◆ Problem to work on
Write out each line exactly as it stands, please.

◆ Dataset content
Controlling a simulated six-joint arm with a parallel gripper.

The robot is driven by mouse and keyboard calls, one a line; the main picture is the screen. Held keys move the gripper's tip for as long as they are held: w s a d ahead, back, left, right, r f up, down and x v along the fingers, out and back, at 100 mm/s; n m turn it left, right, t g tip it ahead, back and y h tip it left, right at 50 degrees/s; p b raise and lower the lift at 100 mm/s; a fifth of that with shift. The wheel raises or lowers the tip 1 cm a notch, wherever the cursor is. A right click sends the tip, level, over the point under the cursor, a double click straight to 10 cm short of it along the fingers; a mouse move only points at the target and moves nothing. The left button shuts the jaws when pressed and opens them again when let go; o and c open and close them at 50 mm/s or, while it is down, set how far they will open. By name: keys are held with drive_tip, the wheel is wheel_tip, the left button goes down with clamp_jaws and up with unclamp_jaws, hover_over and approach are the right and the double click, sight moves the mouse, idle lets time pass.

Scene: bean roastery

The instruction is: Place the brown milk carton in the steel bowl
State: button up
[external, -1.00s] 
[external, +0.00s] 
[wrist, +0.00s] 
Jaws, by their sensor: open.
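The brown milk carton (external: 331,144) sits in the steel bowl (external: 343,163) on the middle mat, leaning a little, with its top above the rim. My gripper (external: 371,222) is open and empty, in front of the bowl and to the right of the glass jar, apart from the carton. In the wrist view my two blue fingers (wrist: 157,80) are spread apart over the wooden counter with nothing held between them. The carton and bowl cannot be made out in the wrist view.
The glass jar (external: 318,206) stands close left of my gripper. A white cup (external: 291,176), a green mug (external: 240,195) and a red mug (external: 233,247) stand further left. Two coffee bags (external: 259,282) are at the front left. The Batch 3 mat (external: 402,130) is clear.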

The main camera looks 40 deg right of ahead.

◆ Result for this exercise
Controlling a simulated six-joint arm with a parallel gripper.

The robot is driven by mouse and keyboard calls, one a line; the main picture is the screen. Held keys move the gripper's tip for as long as they are held: w s a d ahead, back, left, right, r f up, down and x v along the fingers, out and back, at 100 mm/s; n m turn it left, right, t g tip it ahead, back and y h tip it left, right at 50 degrees/s; p b raise and lower the lift at 100 mm/s; a fifth of that with shift. The wheel raises or lowers the tip 1 cm a notch, wherever the cursor is. A right click sends the tip, level, over the point under the cursor, a double click straight to 10 cm short of it along the fingers; a mouse move only points at the target and moves nothing. The left button shuts the jaws when pressed and opens them again when let go; o and c open and close them at 50 mm/s or, while it is down, set how far they will open. By name: keys are held with drive_tip, the wheel is wheel_tip, the left button goes down with clamp_jaws and up with unclamp_jaws, hover_over and approach are the right and the double click, sight moves the mouse, idle lets time pass.

Scene: bean roastery

The instruction is: Place the brown milk carton in the steel bowl
State: button up
[external, -1.00s] 
[external, +0.00s] 
[wrist, +0.00s] 
Jaws, by their sensor: open.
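The brown milk carton (external: 331,144) sits in the steel bowl (external: 343,163) on the middle mat, leaning a little, with its top above the rim. My gripper (external: 371,222) is open and empty, in front of the bowl and to the right of the glass jar, apart from the carton. In the wrist view my two blue fingers (wrist: 157,80) are spread apart over the wooden counter with nothing held between them. The carton and bowl cannot be made out in the wrist view.
The glass jar (external: 318,206) stands close left of my gripper. A white cup (external: 291,176), a green mug (external: 240,195) and a red mug (external: 233,247) stand further left. Two coffee bags (external: 259,282) are at the front left. The Batch 3 mat (external: 402,130) is clear.

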The main camera looks 40 deg right of ahead.

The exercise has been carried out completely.